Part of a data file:
begin
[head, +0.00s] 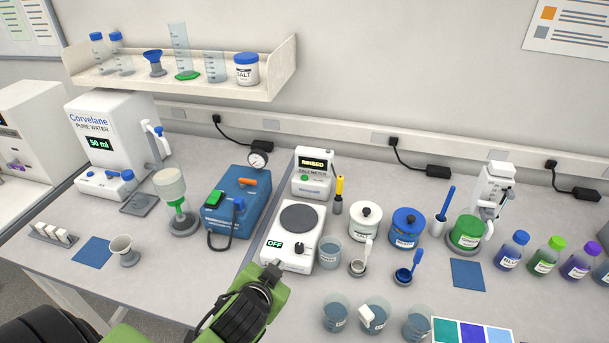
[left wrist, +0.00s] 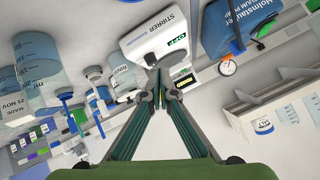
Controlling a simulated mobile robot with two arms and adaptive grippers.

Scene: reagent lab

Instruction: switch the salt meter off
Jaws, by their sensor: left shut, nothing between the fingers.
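The salt meter (head: 313,187) is a small white box at the back of the bench, behind the stirrer. Its dark display shows RINSED in lit yellow letters. A green button (head: 304,177) is on its front, below the display. The salt probe (head: 339,190) with a yellow handle stands in a grey holder to its right. My left gripper (head: 271,271) is shut and empty, near the front left corner of the stirrer and apart from the meter. In the left wrist view the closed fingers (left wrist: 161,95) partly hide what lies behind the stirrer. My right gripper is not in view.
The white stirrer (head: 273,258), reading OFF, stands between my left gripper and the meter. A blue pump (head: 235,200) with a gauge is left of it. A beaker (head: 329,253) and jars (head: 407,226) stand to the right. A shelf (head: 200,85) overhangs behind.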

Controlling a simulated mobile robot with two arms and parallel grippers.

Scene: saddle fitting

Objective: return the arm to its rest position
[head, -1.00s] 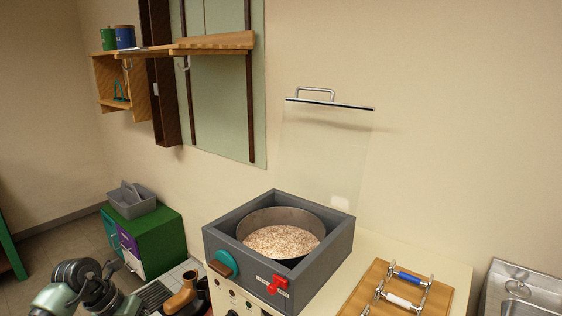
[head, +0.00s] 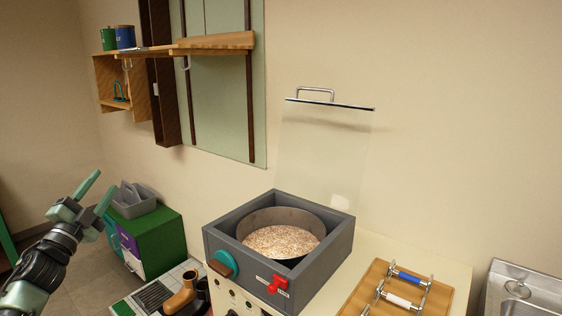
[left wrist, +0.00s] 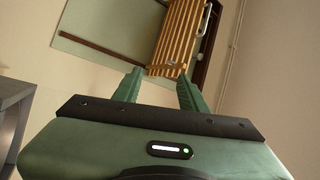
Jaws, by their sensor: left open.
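My left gripper (head: 95,192) is at the left of the head view, raised, with its two green fingers spread and nothing between them. Its fingers also show in the left wrist view (left wrist: 158,90), apart and empty, pointing toward the wall and a slatted wooden shelf (left wrist: 180,38). My left arm (head: 45,262) comes in from the lower left and touches nothing that I can see. My right gripper is in neither view.
A green cabinet (head: 160,240) with a grey caddy (head: 134,206) on top stands just right of the left gripper. A grey box (head: 326,262) holding a round pan of grains (head: 282,240) sits on the counter. A wooden rack board (head: 370,290) lies right of it.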

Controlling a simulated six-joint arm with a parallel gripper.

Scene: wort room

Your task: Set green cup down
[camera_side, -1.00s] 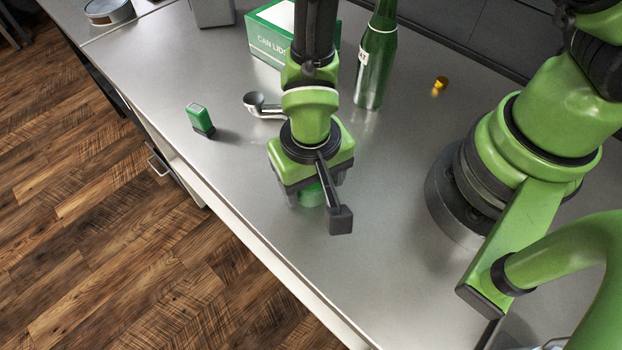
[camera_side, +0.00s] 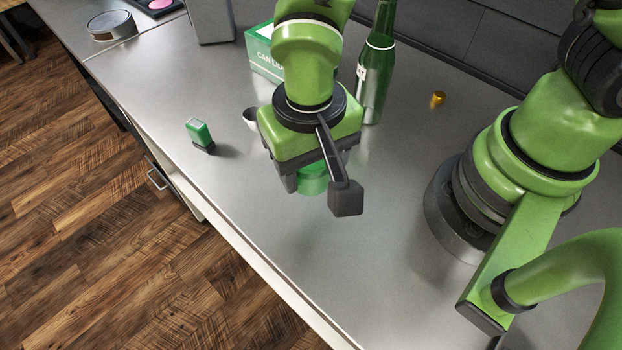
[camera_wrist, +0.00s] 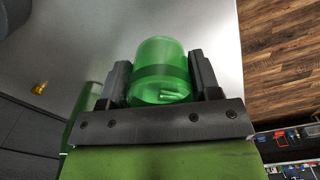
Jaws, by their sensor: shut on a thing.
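The green cup (camera_wrist: 160,72) is translucent with a darker band, and sits between the two dark fingers of my gripper (camera_wrist: 160,82) in the wrist view. My gripper is shut on it. In the side view the cup (camera_side: 312,180) shows below my gripper (camera_side: 308,182), partly hidden by the fingers and wrist. The cup appears held above the steel counter (camera_side: 230,190); the exact gap under it cannot be told.
A green stamp-like block (camera_side: 199,133) stands to the left. A metal scoop (camera_side: 250,117), mostly hidden, lies behind my gripper. The counter's front is clear.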

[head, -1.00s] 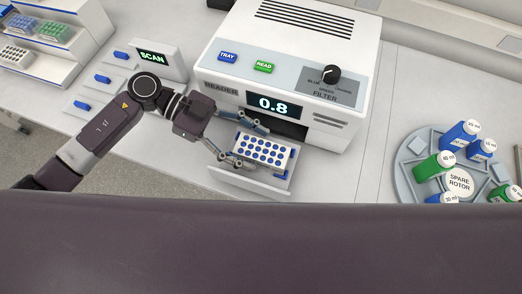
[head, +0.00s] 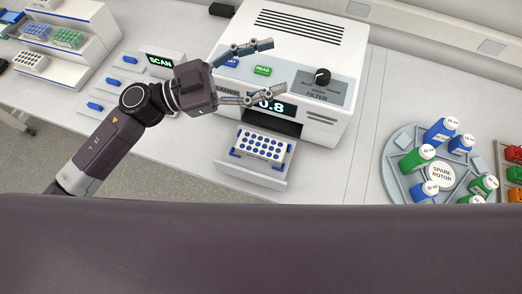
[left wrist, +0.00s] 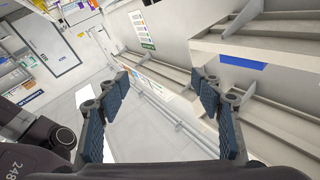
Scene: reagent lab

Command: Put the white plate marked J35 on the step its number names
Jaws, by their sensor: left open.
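A white plate (head: 262,147) with rows of blue wells sits on the pulled-out tray (head: 251,176) of the reader, between blue corner clips. I cannot read any mark on it. My left gripper (head: 278,67) is open and empty, above the plate and in front of the reader's upper face. In the left wrist view its two fingers (left wrist: 162,97) stand wide apart with nothing between them. A white stepped rack (head: 87,62) at the far left holds blue, green and white plates; its step numbers are not readable. My right gripper is not in view.
The reader (head: 300,40) shows 0.8 on its display. A SCAN unit (head: 165,57) and pads with blue clips (head: 95,106) lie between rack and reader. A spare rotor (head: 397,180) with bottles stands at right. Bench between reader and rotor is clear.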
end
▶ TASK DIRECTIONS: Your task is to output exactly the lines from the line containing "[camera_wrist, +0.00s]" through the last line, inclusive, leaving every picture out.

▶ ANSWER TO THE EXERCISE:
[camera_wrist, +0.00s] 
Jaws, by their sensor: shut on a thing.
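The green cup (camera_wrist: 160,72) is translucent with a darker band, and sits between the two dark fingers of my gripper (camera_wrist: 160,82) in the wrist view. My gripper is shut on it. In the side view the cup (camera_side: 312,180) shows below my gripper (camera_side: 308,182), partly hidden by the fingers and wrist. The cup appears held above the steel counter (camera_side: 230,190); the exact gap under it cannot be told.
A green stamp-like block (camera_side: 199,133) stands to the left. A metal scoop (camera_side: 250,117), mostly hidden, lies behind my gripper. The counter's front is clear.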

[head, -1.00s] 
[head, +0.00s] 
[left wrist, +0.00s] 
Scene: reagent lab

Command: Put the white plate marked J35 on the step its number names
Jaws, by their sensor: left open.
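A white plate (head: 262,147) with rows of blue wells sits on the pulled-out tray (head: 251,176) of the reader, between blue corner clips. I cannot read any mark on it. My left gripper (head: 278,67) is open and empty, above the plate and in front of the reader's upper face. In the left wrist view its two fingers (left wrist: 162,97) stand wide apart with nothing between them. A white stepped rack (head: 87,62) at the far left holds blue, green and white plates; its step numbers are not readable. My right gripper is not in view.
The reader (head: 300,40) shows 0.8 on its display. A SCAN unit (head: 165,57) and pads with blue clips (head: 95,106) lie between rack and reader. A spare rotor (head: 397,180) with bottles stands at right. Bench between reader and rotor is clear.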

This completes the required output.